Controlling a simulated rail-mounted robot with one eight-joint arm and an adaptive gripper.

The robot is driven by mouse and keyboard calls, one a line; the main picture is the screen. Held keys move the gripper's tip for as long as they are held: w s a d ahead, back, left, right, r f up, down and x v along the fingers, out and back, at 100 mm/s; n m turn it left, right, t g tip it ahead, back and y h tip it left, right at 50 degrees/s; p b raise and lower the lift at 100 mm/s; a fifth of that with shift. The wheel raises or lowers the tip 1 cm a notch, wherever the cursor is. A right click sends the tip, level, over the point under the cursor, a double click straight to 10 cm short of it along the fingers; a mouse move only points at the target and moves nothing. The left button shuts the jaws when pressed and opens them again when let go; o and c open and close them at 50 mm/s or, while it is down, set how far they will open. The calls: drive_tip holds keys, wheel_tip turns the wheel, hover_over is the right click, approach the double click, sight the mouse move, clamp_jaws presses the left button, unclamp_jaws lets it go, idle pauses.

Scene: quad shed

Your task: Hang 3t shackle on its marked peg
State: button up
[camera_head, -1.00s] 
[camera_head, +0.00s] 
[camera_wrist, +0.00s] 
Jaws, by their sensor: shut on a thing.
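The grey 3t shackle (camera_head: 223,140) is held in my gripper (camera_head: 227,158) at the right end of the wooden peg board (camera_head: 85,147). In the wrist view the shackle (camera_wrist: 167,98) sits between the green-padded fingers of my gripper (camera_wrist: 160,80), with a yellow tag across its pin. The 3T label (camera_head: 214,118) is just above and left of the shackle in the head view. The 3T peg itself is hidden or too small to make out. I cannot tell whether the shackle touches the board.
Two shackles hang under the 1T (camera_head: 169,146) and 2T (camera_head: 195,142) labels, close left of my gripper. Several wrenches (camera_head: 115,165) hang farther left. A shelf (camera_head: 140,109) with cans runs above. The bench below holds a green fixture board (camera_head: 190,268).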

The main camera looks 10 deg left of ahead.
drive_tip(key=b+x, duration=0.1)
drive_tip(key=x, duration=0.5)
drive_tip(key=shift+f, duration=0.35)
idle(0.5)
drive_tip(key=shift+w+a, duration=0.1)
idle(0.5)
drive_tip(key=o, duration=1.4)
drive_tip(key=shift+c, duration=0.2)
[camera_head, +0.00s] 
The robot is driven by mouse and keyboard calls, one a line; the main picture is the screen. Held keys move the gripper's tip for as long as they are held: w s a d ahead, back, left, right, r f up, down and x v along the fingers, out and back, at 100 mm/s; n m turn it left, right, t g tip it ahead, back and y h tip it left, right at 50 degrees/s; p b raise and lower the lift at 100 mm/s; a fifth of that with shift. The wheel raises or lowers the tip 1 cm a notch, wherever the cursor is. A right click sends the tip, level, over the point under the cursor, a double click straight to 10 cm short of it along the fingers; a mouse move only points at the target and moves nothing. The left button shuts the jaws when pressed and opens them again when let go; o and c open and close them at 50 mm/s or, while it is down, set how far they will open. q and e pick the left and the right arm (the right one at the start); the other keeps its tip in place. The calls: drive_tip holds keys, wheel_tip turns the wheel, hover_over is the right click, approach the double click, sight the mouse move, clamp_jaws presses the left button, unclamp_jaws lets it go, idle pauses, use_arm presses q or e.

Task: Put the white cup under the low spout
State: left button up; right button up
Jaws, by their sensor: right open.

------

# Exercise
Reproduce the material in full, with no word added or dropped.

# Exercise output
Controlling a simulated rail-mounted robot with one eight-joint arm and an adaptive gripper.

The robot is driven by mouse and keyboard calls, one a line; the main picture is the screen. Held keys move the gripper's tip for as long as they are held: w s a d ahead, back, left, right, r f up, down and x v along the fingers, out and back, at 100 mm/s; n m turn it left, right, t g tip it ahead, back and y h tip it left, right at 50 degrees/s; p b raise and lower the lift at 100 mm/s; a fifth of that with shift. The wheel raises or lowers the tip 1 cm a notch, wherever the cursor is. A right click sends the tip, level, over the point under the cursor, a double click straight to 10 cm short of it along the fingers; a mouse move only points at the target and moves nothing. The left button shuts the jaws when pressed and opens them again when let go; o and c open and close them at 50 mm/s or, while it is down, set how far they will open. The calls: drive_tip holds keys, wheel_tip turns the wheel, hover_over is the right click, approach the double click, sight the mouse move, clamp_jaws presses the left button, unclamp_jaws lets it go, idle pauses.

Scene: quad shed

Your task: Hang 3t shackle on its marked peg
State: button up
[camera_head, -1.00s] 
[camera_head, +0.00s] 
[camera_wrist, +0.00s] 
Jaws, by their sensor: shut on a thing.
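The grey 3t shackle (camera_head: 223,140) is held in my gripper (camera_head: 227,158) at the right end of the wooden peg board (camera_head: 85,147). In the wrist view the shackle (camera_wrist: 167,98) sits between the green-padded fingers of my gripper (camera_wrist: 160,80), with a yellow tag across its pin. The 3T label (camera_head: 214,118) is just above and left of the shackle in the head view. The 3T peg itself is hidden or too small to make out. I cannot tell whether the shackle touches the board.
Two shackles hang under the 1T (camera_head: 169,146) and 2T (camera_head: 195,142) labels, close left of my gripper. Several wrenches (camera_head: 115,165) hang farther left. A shelf (camera_head: 140,109) with cans runs above. The bench below holds a green fixture board (camera_head: 190,268).

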The main camera looks 10 deg left of ahead.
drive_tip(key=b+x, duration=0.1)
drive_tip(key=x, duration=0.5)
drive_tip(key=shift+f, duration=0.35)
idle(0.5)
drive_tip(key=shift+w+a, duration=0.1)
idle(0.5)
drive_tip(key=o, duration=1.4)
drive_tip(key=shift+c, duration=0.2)
[camera_head, +0.00s] 
The robot is driven by mouse and keyboard calls, one a line; the main picture is the screen. Held keys move the gripper's tip for as long as they are held: w s a d ahead, back, left, right, r f up, down and x v along the fingers, out and back, at 100 mm/s; n m turn it left, right, t g tip it ahead, back and y h tip it left, right at 50 degrees/s; p b raise and lower the lift at 100 mm/s; a fifth of that with shift. The wheel raises or lowers the tip 1 cm a notch, wherever the cursor is. A right click sends the tip, level, over the point under the cursor, a double click straight to 10 cm short of it along the fingers; a mouse move only points at the target and moves nothing. The left button shuts the jaws when pressed and opens them again when let go; o and c open and close them at 50 mm/s or, while it is down, set how far they will open. q and e pick the left and the right arm (the right one at the start); the other keeps its tip in place. The calls: drive_tip holds keys, wheel_tip turns the wheel, hover_over is the right click, approach the double click, sight the mouse move, clamp_jaws presses the left button, unclamp_jaws lets it go, idle pauses, use_arm presses q or e.

Task: Put the white cup under the low spout
State: left button up; right button up
Jaws, by their sensor: right open.

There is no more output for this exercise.